Aim of the exercise: Each line from the beginning of the data below through the line containing "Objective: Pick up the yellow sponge" should be repeated exactly, please.

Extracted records

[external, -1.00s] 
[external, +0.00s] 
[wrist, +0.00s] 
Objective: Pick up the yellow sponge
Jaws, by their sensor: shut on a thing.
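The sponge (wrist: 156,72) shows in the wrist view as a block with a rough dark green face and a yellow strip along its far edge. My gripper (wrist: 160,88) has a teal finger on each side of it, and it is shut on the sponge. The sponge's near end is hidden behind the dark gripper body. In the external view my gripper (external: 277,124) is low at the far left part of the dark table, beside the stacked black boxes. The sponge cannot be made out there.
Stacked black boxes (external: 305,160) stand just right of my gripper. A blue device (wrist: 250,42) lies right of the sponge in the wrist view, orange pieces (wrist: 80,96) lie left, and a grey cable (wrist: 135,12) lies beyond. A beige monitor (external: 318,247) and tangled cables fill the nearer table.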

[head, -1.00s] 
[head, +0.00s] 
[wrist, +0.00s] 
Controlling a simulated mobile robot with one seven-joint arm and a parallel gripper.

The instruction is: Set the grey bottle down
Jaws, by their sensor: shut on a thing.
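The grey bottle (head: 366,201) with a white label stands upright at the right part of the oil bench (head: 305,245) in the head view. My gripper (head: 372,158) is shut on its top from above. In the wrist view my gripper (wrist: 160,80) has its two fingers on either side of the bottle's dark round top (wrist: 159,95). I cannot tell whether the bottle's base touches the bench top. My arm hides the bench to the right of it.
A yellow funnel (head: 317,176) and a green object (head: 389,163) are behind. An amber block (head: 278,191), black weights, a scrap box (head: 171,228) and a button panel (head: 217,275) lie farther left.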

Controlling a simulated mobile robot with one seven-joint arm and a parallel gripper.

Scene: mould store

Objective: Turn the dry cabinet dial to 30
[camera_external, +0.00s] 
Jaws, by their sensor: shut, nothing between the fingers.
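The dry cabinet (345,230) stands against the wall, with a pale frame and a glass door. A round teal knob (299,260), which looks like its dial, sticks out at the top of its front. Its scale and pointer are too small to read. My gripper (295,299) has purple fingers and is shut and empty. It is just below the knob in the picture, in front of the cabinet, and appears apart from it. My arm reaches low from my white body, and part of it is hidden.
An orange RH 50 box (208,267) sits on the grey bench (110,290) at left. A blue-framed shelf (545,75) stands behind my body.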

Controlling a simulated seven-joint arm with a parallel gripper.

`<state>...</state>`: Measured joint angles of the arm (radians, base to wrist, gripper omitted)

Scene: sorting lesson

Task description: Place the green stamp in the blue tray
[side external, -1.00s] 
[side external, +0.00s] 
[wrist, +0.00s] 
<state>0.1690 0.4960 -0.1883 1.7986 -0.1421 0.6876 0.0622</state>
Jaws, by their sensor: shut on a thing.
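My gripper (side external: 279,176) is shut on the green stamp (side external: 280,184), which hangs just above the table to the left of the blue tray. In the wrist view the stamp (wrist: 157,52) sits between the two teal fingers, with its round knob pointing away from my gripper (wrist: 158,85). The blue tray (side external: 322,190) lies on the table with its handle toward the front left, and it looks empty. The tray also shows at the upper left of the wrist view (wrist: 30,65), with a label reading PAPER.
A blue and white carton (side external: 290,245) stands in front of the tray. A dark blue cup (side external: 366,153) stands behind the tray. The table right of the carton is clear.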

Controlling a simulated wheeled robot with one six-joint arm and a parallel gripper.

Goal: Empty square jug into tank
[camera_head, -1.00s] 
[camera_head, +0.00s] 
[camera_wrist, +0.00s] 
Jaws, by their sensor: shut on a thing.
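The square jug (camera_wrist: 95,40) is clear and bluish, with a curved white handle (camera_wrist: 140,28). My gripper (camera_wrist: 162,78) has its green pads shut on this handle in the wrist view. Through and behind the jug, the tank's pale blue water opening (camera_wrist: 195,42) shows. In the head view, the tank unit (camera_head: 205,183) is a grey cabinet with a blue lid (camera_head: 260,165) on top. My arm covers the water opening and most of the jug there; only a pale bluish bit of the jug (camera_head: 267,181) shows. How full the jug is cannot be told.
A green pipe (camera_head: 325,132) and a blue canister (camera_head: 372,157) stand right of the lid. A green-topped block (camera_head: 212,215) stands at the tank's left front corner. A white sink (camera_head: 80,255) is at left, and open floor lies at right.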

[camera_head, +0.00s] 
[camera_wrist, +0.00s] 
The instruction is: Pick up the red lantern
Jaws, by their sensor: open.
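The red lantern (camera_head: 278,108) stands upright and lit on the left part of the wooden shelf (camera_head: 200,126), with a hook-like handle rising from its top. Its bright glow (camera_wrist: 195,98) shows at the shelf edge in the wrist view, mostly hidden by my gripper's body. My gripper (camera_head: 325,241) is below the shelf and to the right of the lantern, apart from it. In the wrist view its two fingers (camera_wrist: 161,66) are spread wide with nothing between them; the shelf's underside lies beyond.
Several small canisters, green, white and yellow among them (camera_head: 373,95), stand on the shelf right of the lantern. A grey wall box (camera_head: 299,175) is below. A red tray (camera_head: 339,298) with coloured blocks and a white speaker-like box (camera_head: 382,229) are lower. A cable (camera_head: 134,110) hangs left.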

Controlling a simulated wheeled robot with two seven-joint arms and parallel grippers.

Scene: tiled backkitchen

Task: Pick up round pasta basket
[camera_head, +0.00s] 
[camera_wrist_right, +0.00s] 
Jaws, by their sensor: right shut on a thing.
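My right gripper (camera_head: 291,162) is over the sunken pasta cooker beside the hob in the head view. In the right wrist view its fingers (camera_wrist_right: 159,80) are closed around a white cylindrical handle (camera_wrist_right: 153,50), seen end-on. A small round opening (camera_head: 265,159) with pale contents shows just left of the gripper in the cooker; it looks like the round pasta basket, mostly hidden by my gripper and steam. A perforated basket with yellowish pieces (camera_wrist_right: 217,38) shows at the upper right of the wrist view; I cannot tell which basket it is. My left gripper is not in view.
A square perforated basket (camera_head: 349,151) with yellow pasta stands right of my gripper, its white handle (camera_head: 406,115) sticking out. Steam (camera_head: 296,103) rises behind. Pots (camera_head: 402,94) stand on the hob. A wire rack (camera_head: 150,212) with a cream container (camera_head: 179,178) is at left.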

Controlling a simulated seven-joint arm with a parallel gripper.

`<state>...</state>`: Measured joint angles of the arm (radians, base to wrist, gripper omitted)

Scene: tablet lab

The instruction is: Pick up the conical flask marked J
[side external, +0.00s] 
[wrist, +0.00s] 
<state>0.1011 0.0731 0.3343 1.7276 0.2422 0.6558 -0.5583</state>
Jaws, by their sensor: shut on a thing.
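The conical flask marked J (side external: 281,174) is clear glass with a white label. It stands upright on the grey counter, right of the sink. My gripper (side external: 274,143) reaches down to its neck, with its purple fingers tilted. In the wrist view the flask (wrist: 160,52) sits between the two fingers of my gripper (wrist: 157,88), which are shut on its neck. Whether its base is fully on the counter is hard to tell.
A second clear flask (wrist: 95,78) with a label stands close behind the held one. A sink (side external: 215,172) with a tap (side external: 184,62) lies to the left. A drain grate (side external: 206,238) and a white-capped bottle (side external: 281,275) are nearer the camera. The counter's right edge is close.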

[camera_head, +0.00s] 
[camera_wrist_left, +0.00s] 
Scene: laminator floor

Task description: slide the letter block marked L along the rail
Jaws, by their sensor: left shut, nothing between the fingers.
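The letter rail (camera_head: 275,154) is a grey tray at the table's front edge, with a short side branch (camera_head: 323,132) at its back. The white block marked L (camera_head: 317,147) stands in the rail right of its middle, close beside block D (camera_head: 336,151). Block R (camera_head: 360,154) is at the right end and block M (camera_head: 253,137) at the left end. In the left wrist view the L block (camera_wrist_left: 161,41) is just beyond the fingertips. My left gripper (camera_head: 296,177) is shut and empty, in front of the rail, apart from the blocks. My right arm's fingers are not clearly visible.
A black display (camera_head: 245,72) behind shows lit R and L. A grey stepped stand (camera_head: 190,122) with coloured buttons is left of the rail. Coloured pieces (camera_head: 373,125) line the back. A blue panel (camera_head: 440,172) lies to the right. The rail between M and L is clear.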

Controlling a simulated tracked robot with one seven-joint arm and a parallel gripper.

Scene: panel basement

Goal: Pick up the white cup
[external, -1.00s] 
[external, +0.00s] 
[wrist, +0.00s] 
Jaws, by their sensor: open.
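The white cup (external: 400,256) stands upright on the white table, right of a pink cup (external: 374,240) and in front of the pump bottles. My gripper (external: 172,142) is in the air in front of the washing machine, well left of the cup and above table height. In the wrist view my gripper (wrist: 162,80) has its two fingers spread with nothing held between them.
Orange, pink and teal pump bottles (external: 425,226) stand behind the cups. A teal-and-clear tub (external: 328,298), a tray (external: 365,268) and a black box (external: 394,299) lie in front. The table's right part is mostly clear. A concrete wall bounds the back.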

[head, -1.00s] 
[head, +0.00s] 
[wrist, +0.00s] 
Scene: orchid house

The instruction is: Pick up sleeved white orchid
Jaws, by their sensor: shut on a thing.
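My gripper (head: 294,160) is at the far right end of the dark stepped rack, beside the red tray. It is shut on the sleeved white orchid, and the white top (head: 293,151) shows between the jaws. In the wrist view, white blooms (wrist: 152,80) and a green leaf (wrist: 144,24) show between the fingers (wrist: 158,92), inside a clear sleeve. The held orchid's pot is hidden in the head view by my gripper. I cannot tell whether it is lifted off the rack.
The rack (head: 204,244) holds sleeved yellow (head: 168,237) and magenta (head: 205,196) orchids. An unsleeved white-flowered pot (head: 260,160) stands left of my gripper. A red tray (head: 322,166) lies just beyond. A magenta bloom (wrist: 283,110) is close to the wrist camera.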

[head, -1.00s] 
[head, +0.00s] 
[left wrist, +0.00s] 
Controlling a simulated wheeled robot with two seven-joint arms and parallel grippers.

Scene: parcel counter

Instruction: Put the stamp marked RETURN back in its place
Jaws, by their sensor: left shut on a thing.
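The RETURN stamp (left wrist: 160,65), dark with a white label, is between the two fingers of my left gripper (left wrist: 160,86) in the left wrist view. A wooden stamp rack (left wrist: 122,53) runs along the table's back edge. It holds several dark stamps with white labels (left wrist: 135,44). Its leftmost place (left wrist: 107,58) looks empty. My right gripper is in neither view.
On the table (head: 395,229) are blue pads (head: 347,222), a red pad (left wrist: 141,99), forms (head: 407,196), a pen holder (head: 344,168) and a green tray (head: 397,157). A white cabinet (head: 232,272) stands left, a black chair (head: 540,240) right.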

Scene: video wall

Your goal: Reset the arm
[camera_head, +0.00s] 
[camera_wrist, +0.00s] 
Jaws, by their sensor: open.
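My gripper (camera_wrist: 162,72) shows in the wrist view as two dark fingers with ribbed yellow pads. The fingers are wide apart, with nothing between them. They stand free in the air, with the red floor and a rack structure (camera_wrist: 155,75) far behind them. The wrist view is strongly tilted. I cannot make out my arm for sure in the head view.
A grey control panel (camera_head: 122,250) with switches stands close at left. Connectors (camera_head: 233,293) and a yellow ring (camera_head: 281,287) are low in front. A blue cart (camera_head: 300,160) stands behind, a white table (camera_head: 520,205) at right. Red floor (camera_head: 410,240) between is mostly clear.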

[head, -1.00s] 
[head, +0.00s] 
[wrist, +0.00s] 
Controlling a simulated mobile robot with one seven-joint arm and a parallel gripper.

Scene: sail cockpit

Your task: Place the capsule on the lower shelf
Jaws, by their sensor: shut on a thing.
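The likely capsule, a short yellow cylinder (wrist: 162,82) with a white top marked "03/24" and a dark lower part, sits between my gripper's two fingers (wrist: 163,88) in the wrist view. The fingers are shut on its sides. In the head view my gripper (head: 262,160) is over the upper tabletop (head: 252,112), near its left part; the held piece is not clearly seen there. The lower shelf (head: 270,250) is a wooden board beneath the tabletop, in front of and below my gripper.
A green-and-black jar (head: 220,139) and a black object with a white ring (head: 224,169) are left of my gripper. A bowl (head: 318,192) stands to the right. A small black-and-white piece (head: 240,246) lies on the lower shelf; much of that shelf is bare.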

Solution for this task:
[external, -1.00s] 
[external, +0.00s] 
[wrist, +0.00s] 
Objective: Pick up the yellow sponge

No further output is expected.